I submit that for most businesses, the after-effects are going to be nil, other than a build up of tasks that will probably be left undone as the Games takes over the city.

So to help with this kind of planning, here are some thoughts.

1. The economy is clearly picking up. Not only do we all feel it, but statistics will likely prove it if you can comb the Olympics blip out of the numbers when they come out. That’s a nice up side, but this recovery does have a considerable difference when compared to this time pre-recession. Grand strategic schemes and adventures are out;  ROI-producing tactics are in. We’re getting enthusiastic again, but we’re much more hard-headed and practical this time around. Instead of dreaming up something and trying to sell someone on it, more of us are listening to our potential customers and trying to meet their needs.

2. This may seem contrary, but at the same time, product and service innovation is coming back in style.

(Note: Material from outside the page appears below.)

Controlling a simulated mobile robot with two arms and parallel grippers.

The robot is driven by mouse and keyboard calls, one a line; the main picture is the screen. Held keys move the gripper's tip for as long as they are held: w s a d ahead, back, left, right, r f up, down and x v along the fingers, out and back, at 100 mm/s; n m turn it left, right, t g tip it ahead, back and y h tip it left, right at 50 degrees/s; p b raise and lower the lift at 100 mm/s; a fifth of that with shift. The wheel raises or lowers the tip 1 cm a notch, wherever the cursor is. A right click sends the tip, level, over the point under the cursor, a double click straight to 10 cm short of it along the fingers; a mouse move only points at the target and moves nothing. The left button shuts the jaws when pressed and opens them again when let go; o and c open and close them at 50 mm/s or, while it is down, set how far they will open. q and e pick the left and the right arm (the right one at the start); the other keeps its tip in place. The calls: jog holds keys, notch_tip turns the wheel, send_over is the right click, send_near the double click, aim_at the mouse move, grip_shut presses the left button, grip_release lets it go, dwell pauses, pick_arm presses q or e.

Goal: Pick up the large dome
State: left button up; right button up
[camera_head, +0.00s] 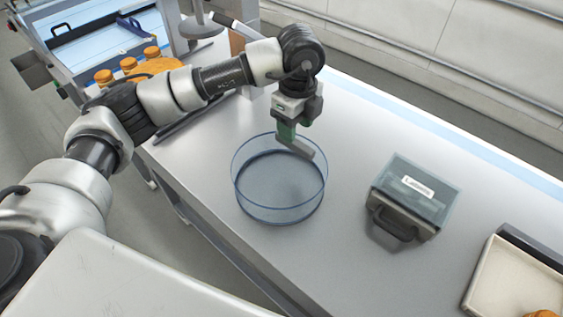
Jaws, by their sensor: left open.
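A clear, round, glassy vessel with blue-tinted edges (280,205), which I take to be the large dome, stands on the grey worktop. It looks like a short, wide cylinder. My left gripper (297,148) points down at its far rim, a little right of the middle. The gripper is open, with green and grey parts at its fingers. It overlaps the rim in the head view; I cannot tell whether it touches it. Nothing shows held in it. My right gripper is not in view.
A clear-lidded box with a white label and dark handle (398,222) stands right of the vessel. A pale tray (510,285) lies at the lower right. Orange-capped items (130,64) sit at the upper left. The worktop between vessel and box is clear.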

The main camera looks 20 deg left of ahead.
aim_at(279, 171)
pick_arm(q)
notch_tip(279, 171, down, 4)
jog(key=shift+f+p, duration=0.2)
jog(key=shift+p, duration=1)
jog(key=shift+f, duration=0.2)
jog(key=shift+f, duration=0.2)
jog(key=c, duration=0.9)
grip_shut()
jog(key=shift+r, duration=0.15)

We have recognized that the old ways didn’t work all that well, so we have to find new ways, form new views, and try new techniques. But again this has a twist. Instead of betting the farm on some innovation, we’re adding it to the mix, being more careful and incremental about it. There’s more emphasis today on “practical” innovation — ie. something that will have a relatively  immediate impact — than on innovation that will take years to pay off.

3. This is going to be the year of the the price hike, not just from companies but from governments and agencies as well. A lot of businesses were hurt in the recession, and are going to have to make up those losses — while at the same time operating with less costs and people. We were lucky in a sense in that interest rates were near zero and inflation was almost ziltch, but that was just temporary. They’re both going to go up this year, which will force companies to raise their prices to make up their losses as well as keep pace with rising costs. Lean only gets you so far.

4. Governments are going to make massive intrusions into the marketplace, not as regulators but by sucking away consumer dollars through increased taxes, user fees, and other creative ways of leveraging money out of our pockets. All governments, provincial and federal, are broke and running humongous deficits (even mighty Alberta is in the red), and have to install some fiscal prudence.

According to David Dodge, the former central bank chief, that’s not going to be painless. Among things Dodge sees coming are increases in the GST — or more precisely a re-institution of original GST rates (which will make our new HST hurt even more), carbon taxes (which in BC will mean “more” carbon taxes), and the instituting of user fees for public services that we generally take for granted.

On a provincial level, look for road usage fees, bridge usage fees, education fees, and fees on just about any government service. They may be small, but together they will have a big impact on consumers’ cost of living, which means they’ll cut back in other areas.